**TASK DESCRIPTION:** Drop the pictures, then extract the listing word for word.

-------- COLLECTED DATA

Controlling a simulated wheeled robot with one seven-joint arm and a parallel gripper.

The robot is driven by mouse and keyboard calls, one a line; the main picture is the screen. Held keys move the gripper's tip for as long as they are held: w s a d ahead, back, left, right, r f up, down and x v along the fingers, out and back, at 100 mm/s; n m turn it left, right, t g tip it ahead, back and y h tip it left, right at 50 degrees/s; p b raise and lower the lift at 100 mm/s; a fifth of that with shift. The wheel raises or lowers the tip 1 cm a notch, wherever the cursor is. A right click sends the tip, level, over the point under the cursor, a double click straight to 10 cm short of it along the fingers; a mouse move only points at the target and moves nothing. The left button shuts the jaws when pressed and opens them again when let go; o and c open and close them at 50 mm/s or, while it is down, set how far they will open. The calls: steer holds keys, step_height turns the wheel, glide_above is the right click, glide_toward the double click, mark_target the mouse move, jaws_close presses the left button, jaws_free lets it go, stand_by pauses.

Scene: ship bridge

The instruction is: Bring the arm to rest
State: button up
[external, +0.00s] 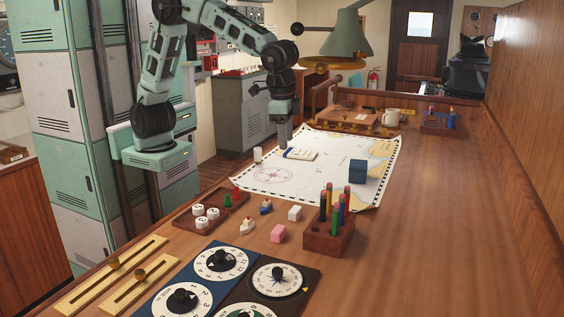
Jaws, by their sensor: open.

----------------

**THE RESULT:**
Controlling a simulated wheeled robot with one seven-joint arm and a parallel gripper.

The robot is driven by mouse and keyboard calls, one a line; the main picture is the screen. Held keys move the gripper's tip for as long as they are held: w s a d ahead, back, left, right, r f up, down and x v along the fingers, out and back, at 100 mm/s; n m turn it left, right, t g tip it ahead, back and y h tip it left, right at 50 degrees/s; p b raise and lower the lift at 100 mm/s; a fifth of that with shift. The wheel raises or lowers the tip 1 cm a notch, wherever the cursor is. A right click sends the tip, level, over the point under the cursor, a double click straight to 10 cm short of it along the fingers; a mouse move only points at the target and moves nothing. The left button shuts the jaws when pressed and opens them again when let go; o and c open and close them at 50 mm/s or, while it is down, set how far they will open. The calls: steer holds keys, step_height turns the wheel, glide_above is the right click, glide_toward the double click, mark_target the mouse move, jaws_close presses the left button, jaws_free lets it go, stand_by pauses.

Scene: ship bridge

The instruction is: Bring the arm to rest
State: button up
[external, +0.00s] 
Jaws, by their sensor: open.

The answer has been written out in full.